The main task of this research paper was to define the reasons for such claims. Among these reasons the following ones may be pointed out. First of all, international trade is ruled by special norms and principles. These norms and principles are developed by international organizations, for example, WTO. This organization mainly consists of representatives of large countries. As a result, these rules are favorable for these countries.
Second of all, international trade is performed by multinational companies, which are mainly located in the large countries. As a result, they may be intermediates in pursuing the interests of home countries.
Third of all, despite the degree of development of international trade, a lot of companies still use unfair methods of boosting of competitive advantages of their companies. Some of these cases are strictly punished, while the other ones are not. Little countries claim that usually they are treated unfairly in such situations. Once again, such cases are analyzed by international organizations that are mainly represented by the large countries.
Finally, the developed countries demand to open all the borders at every stage of development of a national economy. However, such situation is not beneficial for the developing countries, which industry is not competitive. That is why it is not surprising that the smaller countries claim that international trade is a bit unfair.

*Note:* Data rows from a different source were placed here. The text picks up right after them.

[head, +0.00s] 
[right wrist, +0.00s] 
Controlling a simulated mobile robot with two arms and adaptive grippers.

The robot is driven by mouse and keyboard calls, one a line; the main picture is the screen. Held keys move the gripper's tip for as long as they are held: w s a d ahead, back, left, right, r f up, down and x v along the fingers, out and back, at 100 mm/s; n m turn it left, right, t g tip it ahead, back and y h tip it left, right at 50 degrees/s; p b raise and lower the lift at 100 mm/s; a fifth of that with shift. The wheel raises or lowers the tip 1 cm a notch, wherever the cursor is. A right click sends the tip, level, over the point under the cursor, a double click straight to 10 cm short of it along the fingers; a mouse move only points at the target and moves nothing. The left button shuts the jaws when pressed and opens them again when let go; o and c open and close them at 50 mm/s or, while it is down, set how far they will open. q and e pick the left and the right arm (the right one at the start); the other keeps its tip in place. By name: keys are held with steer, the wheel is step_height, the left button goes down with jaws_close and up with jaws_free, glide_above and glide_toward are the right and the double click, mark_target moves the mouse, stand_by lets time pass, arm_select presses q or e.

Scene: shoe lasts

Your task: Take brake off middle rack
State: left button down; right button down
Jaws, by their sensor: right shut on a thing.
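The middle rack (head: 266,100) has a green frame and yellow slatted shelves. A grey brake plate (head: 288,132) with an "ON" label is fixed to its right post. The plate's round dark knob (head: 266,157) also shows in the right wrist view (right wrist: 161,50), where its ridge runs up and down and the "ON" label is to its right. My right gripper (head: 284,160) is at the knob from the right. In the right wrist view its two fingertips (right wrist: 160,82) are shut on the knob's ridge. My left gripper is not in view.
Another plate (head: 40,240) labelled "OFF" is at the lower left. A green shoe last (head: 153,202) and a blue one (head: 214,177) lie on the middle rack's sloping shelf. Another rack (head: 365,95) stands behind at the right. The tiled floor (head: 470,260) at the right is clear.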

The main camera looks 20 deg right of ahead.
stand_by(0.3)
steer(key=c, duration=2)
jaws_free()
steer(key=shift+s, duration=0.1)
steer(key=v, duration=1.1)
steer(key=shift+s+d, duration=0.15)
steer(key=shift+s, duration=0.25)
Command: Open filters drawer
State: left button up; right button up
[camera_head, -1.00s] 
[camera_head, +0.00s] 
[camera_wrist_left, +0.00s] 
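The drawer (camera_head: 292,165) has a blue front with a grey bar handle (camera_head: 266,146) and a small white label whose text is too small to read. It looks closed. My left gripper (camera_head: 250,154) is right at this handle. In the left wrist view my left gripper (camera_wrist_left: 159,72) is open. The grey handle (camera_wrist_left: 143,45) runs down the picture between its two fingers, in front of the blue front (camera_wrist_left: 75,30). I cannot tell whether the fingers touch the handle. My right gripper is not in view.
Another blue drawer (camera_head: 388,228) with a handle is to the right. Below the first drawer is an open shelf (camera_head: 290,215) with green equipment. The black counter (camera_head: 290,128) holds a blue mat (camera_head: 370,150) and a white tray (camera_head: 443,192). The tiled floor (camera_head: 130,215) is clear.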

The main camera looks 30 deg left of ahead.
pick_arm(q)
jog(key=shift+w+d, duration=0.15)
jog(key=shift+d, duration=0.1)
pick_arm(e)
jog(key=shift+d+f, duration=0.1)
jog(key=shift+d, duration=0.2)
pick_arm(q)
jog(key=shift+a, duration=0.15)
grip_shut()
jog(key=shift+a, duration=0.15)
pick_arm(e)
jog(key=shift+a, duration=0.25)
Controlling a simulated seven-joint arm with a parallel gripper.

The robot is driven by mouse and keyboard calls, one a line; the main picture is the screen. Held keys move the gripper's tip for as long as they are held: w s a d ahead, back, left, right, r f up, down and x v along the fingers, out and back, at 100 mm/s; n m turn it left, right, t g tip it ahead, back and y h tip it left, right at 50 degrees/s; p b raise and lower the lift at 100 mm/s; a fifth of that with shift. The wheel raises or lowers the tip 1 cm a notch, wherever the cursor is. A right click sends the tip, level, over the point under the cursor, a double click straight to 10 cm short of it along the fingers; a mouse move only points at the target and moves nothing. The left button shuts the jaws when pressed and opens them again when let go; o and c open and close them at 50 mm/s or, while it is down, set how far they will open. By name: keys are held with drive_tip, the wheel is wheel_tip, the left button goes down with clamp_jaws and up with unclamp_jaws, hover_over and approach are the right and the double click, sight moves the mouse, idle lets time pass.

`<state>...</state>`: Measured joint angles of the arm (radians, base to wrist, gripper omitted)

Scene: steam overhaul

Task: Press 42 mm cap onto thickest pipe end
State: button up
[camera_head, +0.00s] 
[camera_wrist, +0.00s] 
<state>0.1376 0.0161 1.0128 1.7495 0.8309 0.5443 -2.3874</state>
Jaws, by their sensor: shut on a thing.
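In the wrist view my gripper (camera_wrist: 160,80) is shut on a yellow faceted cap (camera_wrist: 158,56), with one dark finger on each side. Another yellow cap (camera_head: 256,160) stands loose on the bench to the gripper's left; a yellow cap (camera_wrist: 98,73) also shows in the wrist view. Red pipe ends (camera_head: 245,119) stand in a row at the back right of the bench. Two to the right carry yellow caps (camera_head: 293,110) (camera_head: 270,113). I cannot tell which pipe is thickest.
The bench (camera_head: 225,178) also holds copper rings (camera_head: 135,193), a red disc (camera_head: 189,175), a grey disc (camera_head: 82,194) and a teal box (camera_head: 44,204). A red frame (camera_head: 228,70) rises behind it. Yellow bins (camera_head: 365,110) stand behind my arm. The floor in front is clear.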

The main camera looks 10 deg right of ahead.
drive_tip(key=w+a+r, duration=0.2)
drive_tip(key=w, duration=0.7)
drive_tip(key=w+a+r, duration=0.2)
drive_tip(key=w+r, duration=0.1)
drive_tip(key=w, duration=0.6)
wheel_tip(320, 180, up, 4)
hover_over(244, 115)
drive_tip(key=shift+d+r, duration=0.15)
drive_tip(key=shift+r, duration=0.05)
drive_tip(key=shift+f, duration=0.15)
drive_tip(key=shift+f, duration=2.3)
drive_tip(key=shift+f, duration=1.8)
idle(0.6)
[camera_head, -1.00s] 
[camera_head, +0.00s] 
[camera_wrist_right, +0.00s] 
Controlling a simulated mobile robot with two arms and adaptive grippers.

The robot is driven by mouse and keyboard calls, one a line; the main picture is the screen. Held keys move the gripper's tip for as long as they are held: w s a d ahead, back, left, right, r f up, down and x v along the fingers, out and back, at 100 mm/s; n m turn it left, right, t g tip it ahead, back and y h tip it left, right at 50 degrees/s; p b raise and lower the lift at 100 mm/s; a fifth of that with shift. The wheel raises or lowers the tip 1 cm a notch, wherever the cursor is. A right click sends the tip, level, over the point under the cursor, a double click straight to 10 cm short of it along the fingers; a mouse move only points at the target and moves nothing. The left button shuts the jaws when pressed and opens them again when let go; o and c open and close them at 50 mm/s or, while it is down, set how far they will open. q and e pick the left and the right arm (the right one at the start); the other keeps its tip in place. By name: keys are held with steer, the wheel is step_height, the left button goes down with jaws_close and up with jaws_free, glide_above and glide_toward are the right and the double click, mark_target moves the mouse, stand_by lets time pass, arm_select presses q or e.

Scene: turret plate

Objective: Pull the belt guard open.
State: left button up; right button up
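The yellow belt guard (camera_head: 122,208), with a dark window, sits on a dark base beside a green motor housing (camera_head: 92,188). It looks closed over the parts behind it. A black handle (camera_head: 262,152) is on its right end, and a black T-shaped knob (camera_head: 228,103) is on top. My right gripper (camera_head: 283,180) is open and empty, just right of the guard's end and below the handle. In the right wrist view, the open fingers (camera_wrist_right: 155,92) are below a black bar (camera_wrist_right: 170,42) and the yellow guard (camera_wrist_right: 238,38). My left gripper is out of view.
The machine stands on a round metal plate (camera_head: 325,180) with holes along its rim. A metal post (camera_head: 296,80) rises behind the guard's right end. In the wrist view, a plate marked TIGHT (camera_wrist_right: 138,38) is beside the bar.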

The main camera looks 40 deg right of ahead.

“Trade barriers not only hurt our economy, they act as a drag on the global economy as well. This is why, after examining the arguments against free trade, Friedman argues we should “move unilaterally to free trade, not instantaneously but over a period of, say, five years, at a pace announced in advance.” This would give domestic industries the time they need to adjust to the new market conditions” (Kline).
Therefore, claims of smaller countries about unfair character of international trade can be called unfair. In our opinion, such situation is inevitable in the modern world. The only solution for such countries will be to strengthen their industry and realize their competitive advantages. This is the only way to overcome this unfair character of international trade.